» **WHAT THE TASK REQUIRES**
Find all lines in the listing that include the word "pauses", then copy them.

» **TASK INPUTS**
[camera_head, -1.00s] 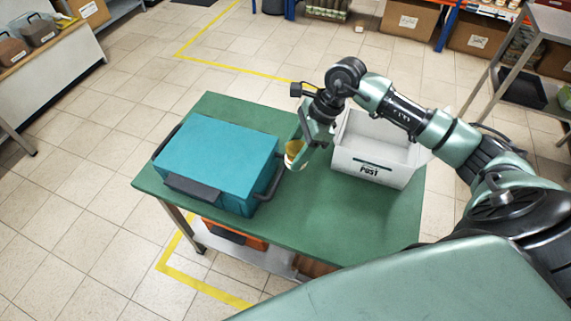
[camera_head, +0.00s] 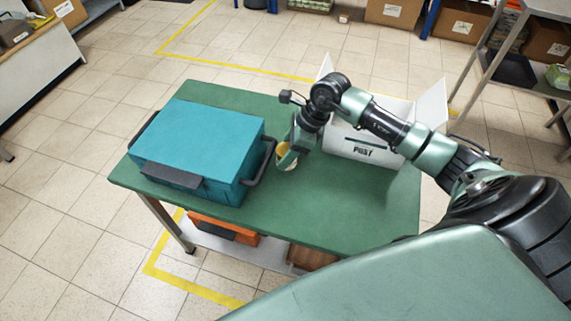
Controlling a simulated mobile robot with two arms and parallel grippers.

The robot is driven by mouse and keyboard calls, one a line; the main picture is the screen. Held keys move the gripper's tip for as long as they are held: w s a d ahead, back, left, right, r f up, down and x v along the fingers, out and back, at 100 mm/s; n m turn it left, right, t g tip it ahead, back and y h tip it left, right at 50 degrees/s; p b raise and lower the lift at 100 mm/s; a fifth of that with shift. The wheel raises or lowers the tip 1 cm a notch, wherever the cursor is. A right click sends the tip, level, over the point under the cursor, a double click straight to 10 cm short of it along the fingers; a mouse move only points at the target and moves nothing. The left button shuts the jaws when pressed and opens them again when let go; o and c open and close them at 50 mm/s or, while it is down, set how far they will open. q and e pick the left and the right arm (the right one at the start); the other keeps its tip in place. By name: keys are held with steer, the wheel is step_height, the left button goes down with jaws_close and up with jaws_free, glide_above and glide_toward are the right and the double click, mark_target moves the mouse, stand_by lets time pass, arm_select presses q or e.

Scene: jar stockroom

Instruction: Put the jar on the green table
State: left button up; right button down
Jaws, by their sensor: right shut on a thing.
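The green table (camera_head: 300,215) stands in front of me. My right gripper (camera_head: 284,158) is over the table, between the teal box and the white box. It is shut on a small jar (camera_head: 287,163) with a yellowish upper part and a pale lower part. The gripper hides part of the jar. I cannot tell whether the jar's base touches the tabletop. My left gripper is not in view.
A teal box with dark handles (camera_head: 196,148) takes up the table's left part. A white box marked "POST" (camera_head: 362,152) stands at the right behind my arm. The table's front middle is clear. A metal shelf (camera_head: 490,70) stands at the far right.

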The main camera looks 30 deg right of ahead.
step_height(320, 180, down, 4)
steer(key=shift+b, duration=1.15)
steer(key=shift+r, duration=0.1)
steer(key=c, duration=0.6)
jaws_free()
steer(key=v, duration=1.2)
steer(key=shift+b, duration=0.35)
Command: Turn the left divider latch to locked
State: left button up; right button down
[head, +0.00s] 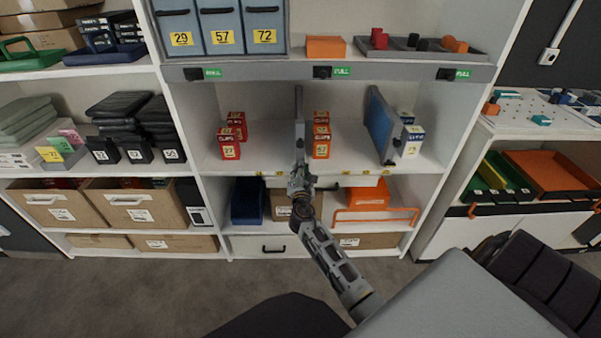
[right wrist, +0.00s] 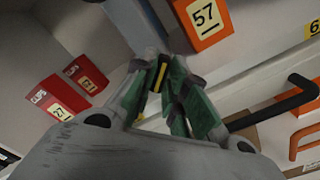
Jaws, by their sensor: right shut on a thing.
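The left divider (head: 299,108) stands upright on the middle shelf, seen nearly edge-on, between the red and orange boxes. My right gripper (head: 300,180) is at its front lower end, by the shelf's front edge. In the right wrist view, the green-padded fingers (right wrist: 165,85) are shut on a small dark piece with a yellow stripe, the latch (right wrist: 158,72). The fingers hide much of it, and I cannot tell its turn position. The blue-faced right divider (head: 380,125) stands farther right, tilted in the picture. My left gripper is not in view.
Red boxes (head: 230,140) stand left of the left divider and orange boxes (head: 321,145) close to its right. White boxes (head: 411,143) stand beyond the right divider. Below are a blue bin (head: 247,203) and an orange bin (head: 368,198). A grey rail (head: 280,73) runs above.

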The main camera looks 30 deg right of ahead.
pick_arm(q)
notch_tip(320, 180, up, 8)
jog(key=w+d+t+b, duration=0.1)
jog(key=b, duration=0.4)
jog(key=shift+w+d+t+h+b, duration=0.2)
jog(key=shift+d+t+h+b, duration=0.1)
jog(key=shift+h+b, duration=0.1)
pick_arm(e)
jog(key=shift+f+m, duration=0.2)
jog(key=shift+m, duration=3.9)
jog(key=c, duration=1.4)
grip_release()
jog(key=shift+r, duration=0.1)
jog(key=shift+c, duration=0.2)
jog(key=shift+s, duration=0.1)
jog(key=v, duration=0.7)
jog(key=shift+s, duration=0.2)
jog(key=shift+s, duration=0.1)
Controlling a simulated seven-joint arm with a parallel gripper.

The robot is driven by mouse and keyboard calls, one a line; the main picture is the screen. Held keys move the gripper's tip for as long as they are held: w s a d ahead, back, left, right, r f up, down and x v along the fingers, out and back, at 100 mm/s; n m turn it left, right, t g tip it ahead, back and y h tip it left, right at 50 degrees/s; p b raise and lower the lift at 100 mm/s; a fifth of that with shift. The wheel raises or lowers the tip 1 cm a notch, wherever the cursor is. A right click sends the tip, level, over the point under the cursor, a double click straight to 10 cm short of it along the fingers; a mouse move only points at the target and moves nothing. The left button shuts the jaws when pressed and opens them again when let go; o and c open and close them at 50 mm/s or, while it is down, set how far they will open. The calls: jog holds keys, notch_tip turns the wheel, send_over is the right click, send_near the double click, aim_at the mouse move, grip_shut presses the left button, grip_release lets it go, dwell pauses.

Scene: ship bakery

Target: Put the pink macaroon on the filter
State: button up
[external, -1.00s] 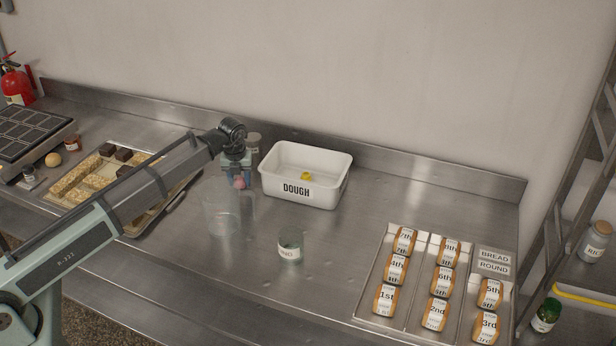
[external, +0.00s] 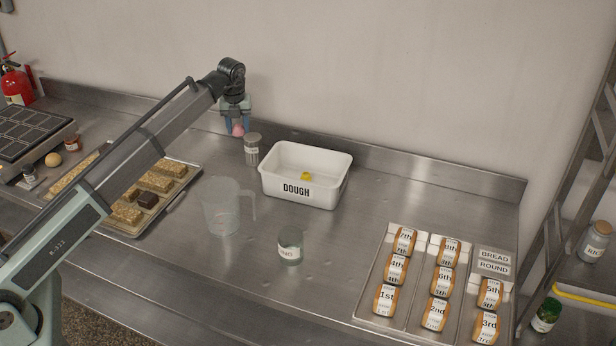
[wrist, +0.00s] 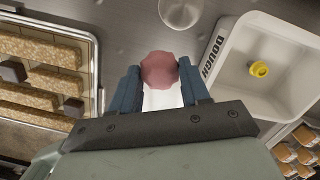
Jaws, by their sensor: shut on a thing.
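The pink macaroon (external: 238,130) is held between the fingers of my gripper (external: 237,126), raised above the back of the steel counter, left of a lidded jar (external: 252,150). In the wrist view, the macaroon (wrist: 159,70) sits between the two blue fingertips of my gripper (wrist: 160,80). A pale patch shows between the fingers below the macaroon; I cannot tell what it is. I cannot pick out the filter with certainty in either view.
A white DOUGH bin (external: 323,198) with a yellow piece stands right of the gripper. A clear jug (external: 221,210) and a labelled jar (external: 290,246) stand in front. A tray of bars (external: 186,204) lies left; a bread tray (external: 411,326) lies right.

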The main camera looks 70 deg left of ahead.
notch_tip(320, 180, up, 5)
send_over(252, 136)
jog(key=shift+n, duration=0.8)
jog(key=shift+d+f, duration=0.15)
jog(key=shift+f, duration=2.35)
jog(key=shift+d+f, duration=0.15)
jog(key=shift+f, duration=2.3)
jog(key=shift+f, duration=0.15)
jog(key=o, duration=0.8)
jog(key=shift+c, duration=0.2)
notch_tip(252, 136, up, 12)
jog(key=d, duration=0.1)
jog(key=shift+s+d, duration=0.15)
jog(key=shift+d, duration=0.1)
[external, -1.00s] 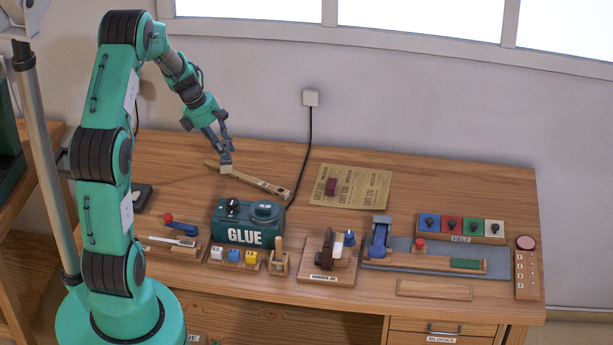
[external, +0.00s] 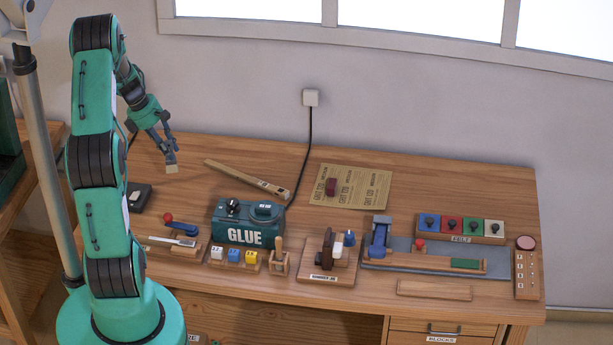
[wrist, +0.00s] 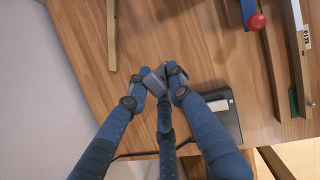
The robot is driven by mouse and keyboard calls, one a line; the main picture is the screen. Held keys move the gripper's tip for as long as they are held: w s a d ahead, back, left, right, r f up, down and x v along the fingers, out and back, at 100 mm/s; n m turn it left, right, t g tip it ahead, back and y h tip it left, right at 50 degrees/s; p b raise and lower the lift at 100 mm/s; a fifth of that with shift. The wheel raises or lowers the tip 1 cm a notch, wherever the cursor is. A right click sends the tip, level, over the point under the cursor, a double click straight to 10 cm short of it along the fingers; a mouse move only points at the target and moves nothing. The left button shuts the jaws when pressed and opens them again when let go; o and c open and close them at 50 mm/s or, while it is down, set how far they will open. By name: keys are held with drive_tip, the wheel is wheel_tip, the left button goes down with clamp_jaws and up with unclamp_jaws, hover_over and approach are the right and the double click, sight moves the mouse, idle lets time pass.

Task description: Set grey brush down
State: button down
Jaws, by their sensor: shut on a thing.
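The grey brush (external: 170,157) is a small grey piece with a pale tip pointing down. My gripper (external: 167,144) is shut on it and holds it above the back left of the bench. In the wrist view the grey brush (wrist: 155,82) shows between the fingertips of my gripper (wrist: 163,76), partly hidden by them. A dark flat box (external: 140,197) with a pale piece on it lies on the bench below and left of the brush. It also shows in the wrist view (wrist: 231,124), beside the fingers.
A long wooden piece (external: 247,180) lies right of my gripper, behind the teal glue pot (external: 247,222). Bare bench surrounds the area below my gripper.

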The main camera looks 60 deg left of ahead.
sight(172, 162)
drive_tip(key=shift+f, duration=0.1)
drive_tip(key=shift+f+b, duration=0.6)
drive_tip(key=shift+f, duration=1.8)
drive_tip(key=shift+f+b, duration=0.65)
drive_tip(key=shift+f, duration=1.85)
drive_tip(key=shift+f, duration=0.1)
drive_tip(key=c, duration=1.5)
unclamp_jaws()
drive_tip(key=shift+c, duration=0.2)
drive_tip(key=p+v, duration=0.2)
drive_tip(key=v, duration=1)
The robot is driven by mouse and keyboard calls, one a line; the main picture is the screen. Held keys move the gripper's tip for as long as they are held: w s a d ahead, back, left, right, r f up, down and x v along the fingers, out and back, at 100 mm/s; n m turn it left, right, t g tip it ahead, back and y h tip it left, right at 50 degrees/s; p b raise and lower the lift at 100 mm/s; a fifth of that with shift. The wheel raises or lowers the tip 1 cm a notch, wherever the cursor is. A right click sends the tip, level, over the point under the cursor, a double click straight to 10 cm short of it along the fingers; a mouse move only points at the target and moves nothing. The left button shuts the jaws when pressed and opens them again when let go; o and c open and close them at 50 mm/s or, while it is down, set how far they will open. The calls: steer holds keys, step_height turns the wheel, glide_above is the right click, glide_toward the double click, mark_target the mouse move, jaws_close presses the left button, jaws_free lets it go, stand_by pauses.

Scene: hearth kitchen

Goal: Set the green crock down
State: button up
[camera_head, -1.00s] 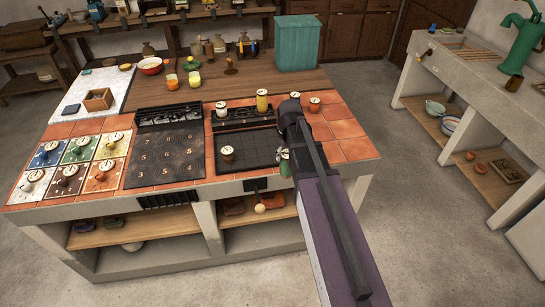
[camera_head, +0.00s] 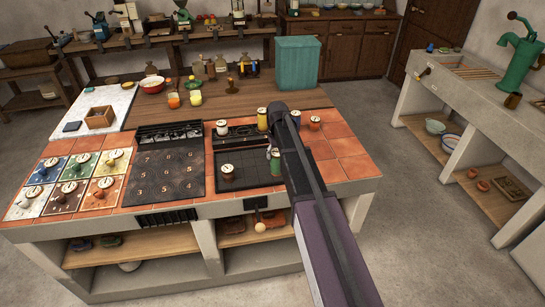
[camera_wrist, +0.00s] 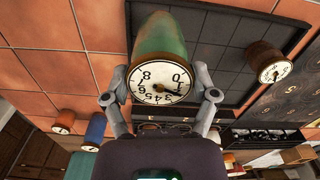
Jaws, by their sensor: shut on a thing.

» **TASK RESPONSE**
The robot is driven by mouse and keyboard calls, one a line; the main picture is the screen. Held keys move the gripper's tip for as long as they are held: w s a d ahead, back, left, right, r f up, down and x v along the fingers, out and back, at 100 mm/s; n m turn it left, right, t g tip it ahead, back and y h tip it left, right at 50 degrees/s; p b raise and lower the lift at 100 mm/s; a fifth of that with shift. The wheel raises or lowers the tip 1 cm a notch, wherever the cursor is. A right click sends the tip, level, over the point under the cursor, a double click straight to 10 cm short of it along the fingers; a mouse move only points at the target and moves nothing. The left button shuts the jaws when pressed and opens them again when let go; o and c open and close them at 50 mm/s or, while it is down, set how far they will open. The calls: jog holds keys, notch_tip turns the wheel, send_over is the right click, send_near the double click, aim_at the mouse move, grip_shut presses the left button, grip_release lets it go, dwell pauses.
The robot is driven by mouse and keyboard calls, one a line; the main picture is the screen. Held keys move the gripper's tip for as long as they are held: w s a d ahead, back, left, right, r f up, down and x v along the fingers, out and back, at 100 mm/s; n m turn it left, right, t g tip it ahead, back and y h tip it left, right at 50 degrees/s; p b raise and lower the lift at 100 mm/s; a fifth of that with shift. The wheel raises or lowers the tip 1 cm a notch, wherever the cursor is. A right click sends the tip, level, over the point under the cursor, a double click straight to 10 cm short of it along the fingers; a mouse move only points at the target and moves nothing. The left button shuts the jaws when pressed and opens them again when let go; o and c open and close them at 50 mm/s or, while it is down, set how far they will open. The calls: steer holds keys, step_height turns the wheel, glide_above is the right click, glide_toward the double click, mark_target the mouse move, jaws_close presses the left button, jaws_free lets it go, stand_by pauses.

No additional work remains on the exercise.